For instance, if you were to own $1,000 worth of the Schwab Target 2040 Fund, you would therefore pay $5 to the fund manager (correlating to 0.50% of $1,000). While this might not seem like a lot, it can add up as your holdings increase. Therefore, it is important to pay attention to this figure and make sure that you are comfortable with the fund’s fee structure.
MFS Investment Management: The MFS Lifetime Retirement Income Fund Class R4 (NASDAQ:MLLJX) is another fund that was designed for those looking to retire in the coming decade and a half.
Among the various pieces of data available on TipRanks, you can also search for the dividend yield that it offers its shareholders to understand how it compares to its peers. From the figure below, you can clearly see that the current dividend yield of 6.38% is sitting much higher than the industry average.
This is another factor that you can take into account when considering investing in a mutual fund for your retirement or other savings needs.
Conclusion: Finding the Right Retirement Investments
Mutual funds are a popular investment vehicle.
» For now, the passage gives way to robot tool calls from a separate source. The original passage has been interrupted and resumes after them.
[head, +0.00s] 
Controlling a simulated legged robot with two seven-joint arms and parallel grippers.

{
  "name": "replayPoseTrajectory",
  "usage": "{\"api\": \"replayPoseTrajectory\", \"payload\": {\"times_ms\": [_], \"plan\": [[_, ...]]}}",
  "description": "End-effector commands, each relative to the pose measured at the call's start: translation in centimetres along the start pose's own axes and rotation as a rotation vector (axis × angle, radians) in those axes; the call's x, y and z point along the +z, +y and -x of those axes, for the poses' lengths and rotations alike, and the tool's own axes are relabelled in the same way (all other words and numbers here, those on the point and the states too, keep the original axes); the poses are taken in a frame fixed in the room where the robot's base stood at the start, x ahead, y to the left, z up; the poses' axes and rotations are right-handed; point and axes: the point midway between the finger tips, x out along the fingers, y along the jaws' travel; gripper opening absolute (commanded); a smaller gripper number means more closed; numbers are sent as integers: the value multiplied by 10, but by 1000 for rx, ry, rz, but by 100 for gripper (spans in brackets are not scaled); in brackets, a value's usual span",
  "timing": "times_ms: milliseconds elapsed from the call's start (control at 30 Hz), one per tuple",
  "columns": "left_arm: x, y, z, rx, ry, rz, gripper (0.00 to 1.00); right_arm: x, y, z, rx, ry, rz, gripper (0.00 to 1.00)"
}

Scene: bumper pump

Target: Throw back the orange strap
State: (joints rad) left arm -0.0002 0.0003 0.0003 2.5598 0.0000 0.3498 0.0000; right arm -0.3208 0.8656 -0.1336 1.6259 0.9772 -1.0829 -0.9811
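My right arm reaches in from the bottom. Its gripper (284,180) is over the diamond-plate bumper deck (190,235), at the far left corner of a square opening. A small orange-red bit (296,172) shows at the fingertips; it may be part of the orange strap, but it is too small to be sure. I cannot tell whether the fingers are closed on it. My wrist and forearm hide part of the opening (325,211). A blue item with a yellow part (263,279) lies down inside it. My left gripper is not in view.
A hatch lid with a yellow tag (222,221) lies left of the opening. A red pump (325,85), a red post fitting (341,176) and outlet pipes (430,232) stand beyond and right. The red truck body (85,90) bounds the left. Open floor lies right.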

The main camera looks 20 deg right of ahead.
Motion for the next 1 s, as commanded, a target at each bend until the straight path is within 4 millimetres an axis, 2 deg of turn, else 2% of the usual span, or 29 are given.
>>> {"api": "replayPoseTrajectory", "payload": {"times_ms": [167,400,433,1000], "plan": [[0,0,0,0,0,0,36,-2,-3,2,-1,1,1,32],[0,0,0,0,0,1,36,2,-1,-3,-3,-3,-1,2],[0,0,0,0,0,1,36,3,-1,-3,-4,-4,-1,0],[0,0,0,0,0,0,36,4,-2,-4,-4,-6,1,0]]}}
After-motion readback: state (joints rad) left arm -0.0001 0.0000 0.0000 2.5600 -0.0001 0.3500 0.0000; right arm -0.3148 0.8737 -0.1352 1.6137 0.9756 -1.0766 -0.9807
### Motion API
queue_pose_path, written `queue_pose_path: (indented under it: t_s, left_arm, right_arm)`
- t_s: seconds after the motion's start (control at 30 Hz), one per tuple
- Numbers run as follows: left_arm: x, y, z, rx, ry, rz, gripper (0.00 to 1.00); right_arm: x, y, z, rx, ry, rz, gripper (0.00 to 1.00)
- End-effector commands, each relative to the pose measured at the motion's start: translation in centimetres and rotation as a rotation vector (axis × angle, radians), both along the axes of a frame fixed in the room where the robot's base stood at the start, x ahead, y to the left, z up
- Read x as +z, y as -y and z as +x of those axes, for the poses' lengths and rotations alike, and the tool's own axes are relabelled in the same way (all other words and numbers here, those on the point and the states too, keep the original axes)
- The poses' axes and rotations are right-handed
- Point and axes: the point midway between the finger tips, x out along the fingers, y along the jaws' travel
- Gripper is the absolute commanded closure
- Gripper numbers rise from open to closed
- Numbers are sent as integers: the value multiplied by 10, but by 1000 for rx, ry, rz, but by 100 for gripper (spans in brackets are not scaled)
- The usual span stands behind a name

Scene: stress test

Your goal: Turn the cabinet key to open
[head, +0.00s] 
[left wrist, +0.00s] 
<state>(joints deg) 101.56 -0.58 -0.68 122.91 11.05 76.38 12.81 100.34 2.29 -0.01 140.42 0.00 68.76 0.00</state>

By providing instant diversification and a broad base of assets, mutual funds offer a relatively safe way to grow your money.
Each mutual fund has its own organizing principles, with various focus areas, historical performances, expense ratios, and dividend payouts, among other differences.
Use TipRanks to dive into each of these potential investments and what distinguishes each. Taking the time to learn about their assets, liabilities, and a whole assortment of data will help you to make informed decisions when investing your money.